France calls on EU to pressure Israel to move on Palestinian two-state solution
'The European Commission, on behalf of the EU, has to express its expectations and show the means that we can incentivise the Israeli government to hear this appeal,' he said.
Mr Barrot spoke on the first day of a high-level UN meeting on a two-state solution to the decades-old Israeli-Palestinian conflict, which is being co-chaired by France and Saudi Arabia.
The conference, which was postponed from June and downgraded to the ministerial level, is taking place in New York as international condemnation of Israel's handling of the war in Gaza reaches a fever pitch.
Both Israel and its closest ally, the United States, refused to participate in the meeting, which Mr Barrot said is being attended by representatives of 125 countries, including 50 ministers.
The aim of the conference, Mr Barrot said, is 'to reverse the trend of what is happening in the region – mainly the erasure of the two-state solution, which has been for a long time the only solution that can bring peace and security in the region.'
He urged the European Commission to call on Israel to lift a financial blockade on two billion euros he says the Israeli government owes the Palestinian Authority; stop settlement building in the West Bank, which threatens the territorial integrity of a future Palestinian state; and end the 'militarised' food delivery system in Gaza by the Israeli-backed Gaza Humanitarian Foundation, which has resulted in hundreds of killings.
Israeli Prime Minister Benjamin Netanyahu has rejected the two-state solution on both nationalistic and security grounds.
The US has echoed its sentiment and on Monday called the conference 'unproductive and ill-timed'.
'The United States will not participate in this insult but will continue to lead real-world efforts to end the fighting and deliver a permanent peace,' State Department spokesperson Tammy Bruce said in a statement.
'Our focus remains on serious diplomacy: not stage-managed conferences designed to manufacture the appearance of relevance.'
Ahead of the meeting, French President Emmanuel Macron announced that France would recognise Palestine as a state at the annual gathering of world leaders at the UN General Assembly in September. The bold but mostly symbolic move is aimed at adding diplomatic pressure on Israel.
France is now the biggest Western power and the only member of the Group of Seven major industrialised nations to recognise the state of Palestine, and the move could pave the way for other countries to do the same.

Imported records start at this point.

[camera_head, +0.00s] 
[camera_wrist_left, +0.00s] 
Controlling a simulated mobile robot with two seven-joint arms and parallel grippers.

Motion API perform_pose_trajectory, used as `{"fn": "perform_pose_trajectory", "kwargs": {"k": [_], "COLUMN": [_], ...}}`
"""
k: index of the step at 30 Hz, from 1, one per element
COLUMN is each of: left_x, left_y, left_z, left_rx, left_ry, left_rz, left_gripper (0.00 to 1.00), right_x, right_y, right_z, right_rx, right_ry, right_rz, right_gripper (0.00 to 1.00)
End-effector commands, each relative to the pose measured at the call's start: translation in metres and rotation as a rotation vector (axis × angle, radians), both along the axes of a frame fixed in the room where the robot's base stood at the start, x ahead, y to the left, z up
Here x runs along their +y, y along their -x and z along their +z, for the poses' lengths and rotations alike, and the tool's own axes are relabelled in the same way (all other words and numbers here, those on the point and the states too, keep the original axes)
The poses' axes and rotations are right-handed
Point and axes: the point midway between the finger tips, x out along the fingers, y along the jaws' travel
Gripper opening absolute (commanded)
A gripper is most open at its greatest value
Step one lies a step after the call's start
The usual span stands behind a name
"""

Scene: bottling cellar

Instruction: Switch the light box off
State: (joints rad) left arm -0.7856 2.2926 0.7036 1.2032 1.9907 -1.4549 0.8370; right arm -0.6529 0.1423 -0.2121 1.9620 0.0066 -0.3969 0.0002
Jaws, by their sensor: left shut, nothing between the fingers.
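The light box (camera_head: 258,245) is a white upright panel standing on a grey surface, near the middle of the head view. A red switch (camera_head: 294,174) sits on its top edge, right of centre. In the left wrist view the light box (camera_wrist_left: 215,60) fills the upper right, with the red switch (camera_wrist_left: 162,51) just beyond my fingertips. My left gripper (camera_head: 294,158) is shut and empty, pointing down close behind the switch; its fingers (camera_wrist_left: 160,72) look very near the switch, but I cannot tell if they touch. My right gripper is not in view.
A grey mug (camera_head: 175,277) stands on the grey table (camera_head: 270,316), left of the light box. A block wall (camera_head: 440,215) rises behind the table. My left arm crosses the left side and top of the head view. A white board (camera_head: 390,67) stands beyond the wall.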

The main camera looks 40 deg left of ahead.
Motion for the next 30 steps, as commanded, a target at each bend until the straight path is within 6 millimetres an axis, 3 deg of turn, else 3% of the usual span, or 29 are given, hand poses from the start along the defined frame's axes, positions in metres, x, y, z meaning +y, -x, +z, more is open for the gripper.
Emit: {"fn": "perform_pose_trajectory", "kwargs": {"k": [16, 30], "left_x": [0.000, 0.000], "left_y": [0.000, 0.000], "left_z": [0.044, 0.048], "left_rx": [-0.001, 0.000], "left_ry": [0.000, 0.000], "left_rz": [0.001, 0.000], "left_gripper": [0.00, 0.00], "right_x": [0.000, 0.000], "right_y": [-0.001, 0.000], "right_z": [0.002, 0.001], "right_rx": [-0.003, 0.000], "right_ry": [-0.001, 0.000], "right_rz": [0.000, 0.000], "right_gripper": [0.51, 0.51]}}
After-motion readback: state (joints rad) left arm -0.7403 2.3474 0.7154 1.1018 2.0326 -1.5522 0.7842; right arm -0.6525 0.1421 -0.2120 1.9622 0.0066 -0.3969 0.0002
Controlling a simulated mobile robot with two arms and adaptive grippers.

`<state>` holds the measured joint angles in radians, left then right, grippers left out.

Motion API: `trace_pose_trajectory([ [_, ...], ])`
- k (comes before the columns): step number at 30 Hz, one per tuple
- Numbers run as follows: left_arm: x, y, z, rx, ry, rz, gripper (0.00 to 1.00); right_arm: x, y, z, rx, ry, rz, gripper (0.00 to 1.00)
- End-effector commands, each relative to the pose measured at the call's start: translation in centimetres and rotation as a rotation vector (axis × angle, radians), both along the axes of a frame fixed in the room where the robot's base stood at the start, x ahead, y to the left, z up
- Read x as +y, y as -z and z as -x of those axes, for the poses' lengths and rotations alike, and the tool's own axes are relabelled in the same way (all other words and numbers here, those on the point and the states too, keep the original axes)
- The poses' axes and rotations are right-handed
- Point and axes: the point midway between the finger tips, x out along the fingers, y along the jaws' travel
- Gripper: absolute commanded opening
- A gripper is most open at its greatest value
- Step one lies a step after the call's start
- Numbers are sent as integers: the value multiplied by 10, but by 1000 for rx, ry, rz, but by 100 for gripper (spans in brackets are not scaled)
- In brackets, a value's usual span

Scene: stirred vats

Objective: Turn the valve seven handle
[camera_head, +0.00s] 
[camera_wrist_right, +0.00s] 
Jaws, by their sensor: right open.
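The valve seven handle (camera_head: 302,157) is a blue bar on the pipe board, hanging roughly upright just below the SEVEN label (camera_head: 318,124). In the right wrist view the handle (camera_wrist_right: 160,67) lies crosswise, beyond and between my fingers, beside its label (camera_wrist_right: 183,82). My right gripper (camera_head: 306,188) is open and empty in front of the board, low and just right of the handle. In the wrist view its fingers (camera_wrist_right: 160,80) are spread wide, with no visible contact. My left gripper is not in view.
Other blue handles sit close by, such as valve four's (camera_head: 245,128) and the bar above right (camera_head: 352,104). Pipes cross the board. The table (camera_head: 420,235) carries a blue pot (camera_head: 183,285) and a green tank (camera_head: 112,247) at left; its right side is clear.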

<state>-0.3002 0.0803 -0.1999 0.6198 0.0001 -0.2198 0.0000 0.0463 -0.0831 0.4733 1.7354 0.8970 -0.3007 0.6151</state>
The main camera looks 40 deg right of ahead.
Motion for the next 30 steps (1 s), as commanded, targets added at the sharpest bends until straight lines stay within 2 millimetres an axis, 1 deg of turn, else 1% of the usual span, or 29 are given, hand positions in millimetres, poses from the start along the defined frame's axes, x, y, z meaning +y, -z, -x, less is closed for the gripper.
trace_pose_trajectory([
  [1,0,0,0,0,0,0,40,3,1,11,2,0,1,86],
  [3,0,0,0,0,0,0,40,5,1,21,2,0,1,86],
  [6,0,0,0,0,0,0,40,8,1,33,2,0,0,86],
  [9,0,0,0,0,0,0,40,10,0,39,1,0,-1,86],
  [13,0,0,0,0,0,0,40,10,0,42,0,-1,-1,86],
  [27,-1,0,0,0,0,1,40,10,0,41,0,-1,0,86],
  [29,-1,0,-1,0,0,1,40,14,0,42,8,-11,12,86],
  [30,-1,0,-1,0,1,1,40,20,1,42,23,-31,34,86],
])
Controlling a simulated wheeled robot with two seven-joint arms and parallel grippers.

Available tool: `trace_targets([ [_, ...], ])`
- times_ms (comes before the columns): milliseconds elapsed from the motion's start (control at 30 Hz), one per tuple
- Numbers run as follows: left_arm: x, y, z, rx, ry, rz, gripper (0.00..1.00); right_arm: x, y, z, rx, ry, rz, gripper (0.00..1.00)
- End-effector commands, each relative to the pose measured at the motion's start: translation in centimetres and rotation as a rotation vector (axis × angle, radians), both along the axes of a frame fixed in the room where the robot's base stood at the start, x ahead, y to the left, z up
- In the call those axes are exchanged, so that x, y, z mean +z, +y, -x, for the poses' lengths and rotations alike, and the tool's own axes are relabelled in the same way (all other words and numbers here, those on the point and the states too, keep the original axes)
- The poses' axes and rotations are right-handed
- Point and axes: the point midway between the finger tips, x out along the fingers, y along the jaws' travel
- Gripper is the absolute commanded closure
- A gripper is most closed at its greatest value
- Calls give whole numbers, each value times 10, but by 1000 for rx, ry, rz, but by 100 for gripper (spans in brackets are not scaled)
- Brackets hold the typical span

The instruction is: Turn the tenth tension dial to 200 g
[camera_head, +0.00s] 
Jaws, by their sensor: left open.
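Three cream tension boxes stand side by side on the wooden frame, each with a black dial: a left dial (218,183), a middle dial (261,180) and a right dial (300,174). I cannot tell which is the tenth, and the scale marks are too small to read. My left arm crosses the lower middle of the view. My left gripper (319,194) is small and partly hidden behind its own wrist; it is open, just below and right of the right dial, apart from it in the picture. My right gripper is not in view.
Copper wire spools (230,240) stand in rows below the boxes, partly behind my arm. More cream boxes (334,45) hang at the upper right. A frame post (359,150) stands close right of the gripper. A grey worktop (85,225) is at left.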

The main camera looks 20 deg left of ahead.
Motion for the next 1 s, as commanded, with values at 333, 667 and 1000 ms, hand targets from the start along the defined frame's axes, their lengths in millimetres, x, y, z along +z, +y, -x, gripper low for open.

More than 140 countries recognise a Palestinian state, including more than a dozen in Europe.
At the conference opening, Palestinian Prime Minister Mohammed Mustafa called for all countries who have not yet recognised Palestine as a state to do so 'without delay'.
'The path to peace begins by recognising the state of Palestine and preserving it from destruction,' he said.
The other issue being discussed at the conference is normalisation between Israel and the Arab states in the region. Prince Faisal bin Farhan, the Saudi foreign minister, stressed that normalisation of relations with Israel 'can only come through the establishment of a Palestinian state'.
With global anger rising over desperately hungry people in Gaza starting to die from starvation, US President Donald Trump on Monday called for increasing aid to Palestinians, a rare glimpse of daylight between him and Mr Netanyahu, who has said there is no starvation.
Both Mr Barrot and Mr Farhan said on Monday that the US is an essential actor in the region and that it was the president in January who secured the only ceasefire in the 21-month war.
'I am firmly in the belief that Trump's engagement can be a catalyst for an end to the immediate crisis in Gaza and potentially a resolution of the Palestinian-Israeli conflict in the long term,' Mr Farhan said.